- TASK TO CARRY OUT -
Look through the data below. Pick out the lines holding the string "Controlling".

- EXCERPTED RECORDS -
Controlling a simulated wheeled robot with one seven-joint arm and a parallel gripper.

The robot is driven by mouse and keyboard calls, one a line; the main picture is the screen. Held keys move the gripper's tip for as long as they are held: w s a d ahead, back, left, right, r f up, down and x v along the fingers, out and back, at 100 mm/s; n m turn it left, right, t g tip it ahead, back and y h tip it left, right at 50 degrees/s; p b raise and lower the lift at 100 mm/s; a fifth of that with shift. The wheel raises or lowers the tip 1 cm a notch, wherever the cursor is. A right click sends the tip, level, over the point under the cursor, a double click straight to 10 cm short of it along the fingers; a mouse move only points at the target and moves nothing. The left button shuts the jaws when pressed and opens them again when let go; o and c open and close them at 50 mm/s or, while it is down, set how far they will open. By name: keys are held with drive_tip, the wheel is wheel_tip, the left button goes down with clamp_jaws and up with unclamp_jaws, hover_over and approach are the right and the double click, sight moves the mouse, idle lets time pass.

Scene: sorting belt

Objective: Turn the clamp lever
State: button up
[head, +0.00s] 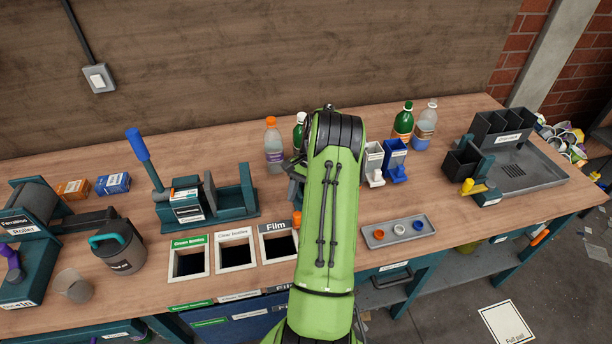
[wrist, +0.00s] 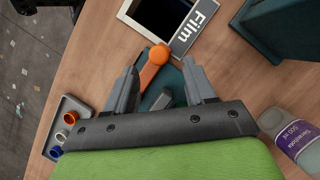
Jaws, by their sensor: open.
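An orange lever with a round knob (wrist: 153,64), which looks like the clamp lever, stands on a dark teal base (wrist: 174,82) in the wrist view. A grey block (wrist: 161,101) sits beside it. My gripper (wrist: 160,73) is open, with one finger on each side of the lever; I cannot tell whether either touches it.
The Film bin (head: 280,245) is just left of the lever. A grey tray (head: 400,232) with several caps lies to the right. A bottle with a purple label (head: 273,147) stands behind.

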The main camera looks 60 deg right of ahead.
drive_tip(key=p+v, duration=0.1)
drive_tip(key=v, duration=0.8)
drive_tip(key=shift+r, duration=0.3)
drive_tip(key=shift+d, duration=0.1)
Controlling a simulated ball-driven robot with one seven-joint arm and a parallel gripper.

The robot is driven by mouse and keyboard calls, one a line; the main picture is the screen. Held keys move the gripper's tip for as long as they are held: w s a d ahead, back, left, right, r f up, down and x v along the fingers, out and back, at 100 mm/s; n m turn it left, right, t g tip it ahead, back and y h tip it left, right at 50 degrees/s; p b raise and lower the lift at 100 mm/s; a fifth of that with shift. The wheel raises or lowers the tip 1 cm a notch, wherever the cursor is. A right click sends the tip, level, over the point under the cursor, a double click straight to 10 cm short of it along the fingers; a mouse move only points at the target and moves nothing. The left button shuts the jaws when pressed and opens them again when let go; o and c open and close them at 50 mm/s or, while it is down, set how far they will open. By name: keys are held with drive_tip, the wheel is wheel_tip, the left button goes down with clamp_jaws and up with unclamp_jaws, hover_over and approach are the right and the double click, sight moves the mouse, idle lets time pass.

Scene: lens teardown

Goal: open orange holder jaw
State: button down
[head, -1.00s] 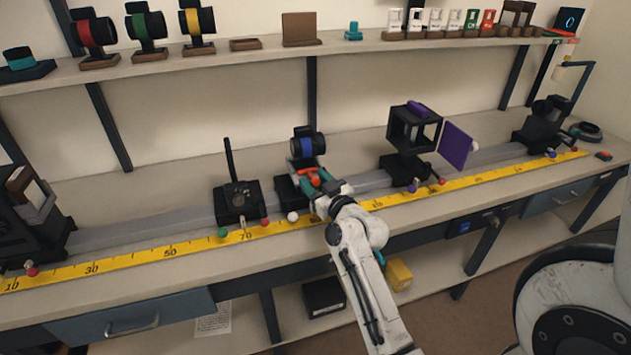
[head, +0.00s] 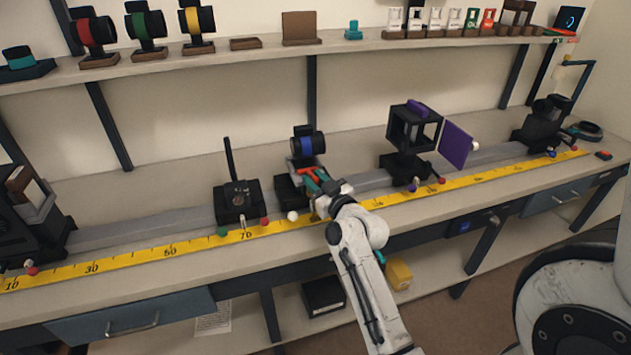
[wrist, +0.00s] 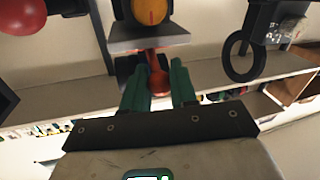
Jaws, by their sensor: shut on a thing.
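The lens holder with a blue-ringed black lens (head: 307,144) stands on the rail in the middle of the head view. Its orange jaw part (head: 310,172) is below the lens, partly covered by my fingers. My gripper (head: 319,180) has teal fingers and is shut on this orange part. In the wrist view, my gripper (wrist: 160,82) has the orange-red piece (wrist: 159,84) between its two green fingers, below a grey plate. The orange-faced round part (wrist: 150,10) shows above that plate. Much of the jaw is hidden, so I cannot tell how far open it is.
A black mount with an upright rod (head: 237,200) stands left on the rail. A black cage mount with a purple plate (head: 457,146) stands right. A yellow scale (head: 190,247) runs along the bench front, with coloured knobs nearby. A shelf (head: 230,55) hangs above.

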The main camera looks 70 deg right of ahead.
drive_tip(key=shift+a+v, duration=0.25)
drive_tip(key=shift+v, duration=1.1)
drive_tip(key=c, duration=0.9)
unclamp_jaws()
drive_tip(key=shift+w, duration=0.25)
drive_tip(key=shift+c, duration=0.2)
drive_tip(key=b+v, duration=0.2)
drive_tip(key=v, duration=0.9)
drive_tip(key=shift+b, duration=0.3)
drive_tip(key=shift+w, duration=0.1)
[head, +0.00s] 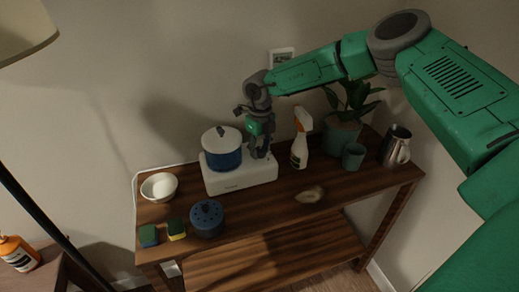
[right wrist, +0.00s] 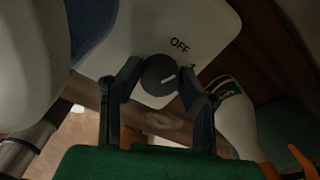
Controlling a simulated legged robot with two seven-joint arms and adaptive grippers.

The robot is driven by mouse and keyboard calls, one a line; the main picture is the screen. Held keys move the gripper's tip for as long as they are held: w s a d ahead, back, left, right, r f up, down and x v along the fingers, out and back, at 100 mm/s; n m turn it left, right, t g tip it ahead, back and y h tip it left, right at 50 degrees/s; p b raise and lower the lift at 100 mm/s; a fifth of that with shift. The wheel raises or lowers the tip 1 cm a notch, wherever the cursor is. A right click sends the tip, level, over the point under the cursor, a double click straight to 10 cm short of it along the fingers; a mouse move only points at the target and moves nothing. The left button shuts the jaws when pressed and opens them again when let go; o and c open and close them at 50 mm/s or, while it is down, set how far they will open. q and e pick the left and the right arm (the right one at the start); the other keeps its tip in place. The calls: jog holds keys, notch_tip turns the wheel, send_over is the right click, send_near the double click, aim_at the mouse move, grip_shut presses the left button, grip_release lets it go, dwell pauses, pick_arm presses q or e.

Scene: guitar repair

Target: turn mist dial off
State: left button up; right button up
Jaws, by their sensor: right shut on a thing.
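A white appliance (head: 240,180) with a blue lidded pot (head: 224,160) on it stands on the wooden table. In the right wrist view, its round dark dial (right wrist: 158,75) sits beside the printed word OFF (right wrist: 180,45). The dial's short white pointer line slants right and slightly up, toward a partly hidden mark rather than straight at OFF. My right gripper (head: 259,154) reaches down to the appliance's right end. In the right wrist view its two fingers (right wrist: 157,82) are on either side of the dial, shut on it. The dial is hidden in the head view. My left gripper is not in view.
A spray bottle (head: 300,145) stands close to the right of my gripper. A potted plant (head: 342,132), a green cup (head: 353,156) and a metal pitcher (head: 396,147) are farther right. A bowl (head: 148,193), sponges (head: 148,236) and a blue round container (head: 207,218) are left.

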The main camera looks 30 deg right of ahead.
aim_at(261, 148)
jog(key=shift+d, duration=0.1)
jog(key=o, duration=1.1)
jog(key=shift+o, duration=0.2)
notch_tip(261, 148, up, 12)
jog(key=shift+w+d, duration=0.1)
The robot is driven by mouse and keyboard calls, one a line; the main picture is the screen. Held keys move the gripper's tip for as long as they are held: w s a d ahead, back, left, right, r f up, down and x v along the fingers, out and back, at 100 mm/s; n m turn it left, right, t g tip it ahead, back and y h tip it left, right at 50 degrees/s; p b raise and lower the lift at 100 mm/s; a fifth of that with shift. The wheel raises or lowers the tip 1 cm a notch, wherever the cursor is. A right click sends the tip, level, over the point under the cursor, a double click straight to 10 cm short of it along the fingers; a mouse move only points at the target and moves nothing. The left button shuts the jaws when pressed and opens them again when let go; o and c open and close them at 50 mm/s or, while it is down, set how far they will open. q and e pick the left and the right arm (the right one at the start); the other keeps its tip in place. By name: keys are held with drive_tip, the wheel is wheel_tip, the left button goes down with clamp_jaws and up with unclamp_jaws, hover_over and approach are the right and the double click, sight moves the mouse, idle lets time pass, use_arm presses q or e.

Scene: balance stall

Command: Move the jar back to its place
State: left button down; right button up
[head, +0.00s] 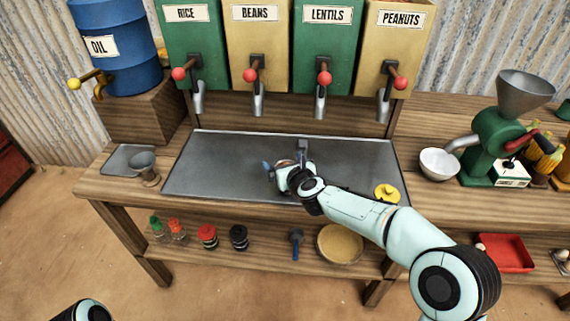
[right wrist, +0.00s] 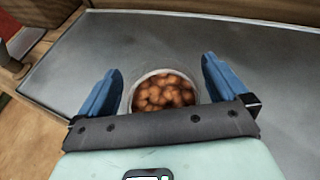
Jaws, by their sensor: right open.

- EXERCISE OUTPUT -
Controlling a simulated wheeled robot with one seven-joint arm and a parallel gripper.
Controlling a simulated ball-driven robot with one seven-joint arm and a parallel gripper.
Controlling a simulated legged robot with two seven-joint arms and adaptive grippers.

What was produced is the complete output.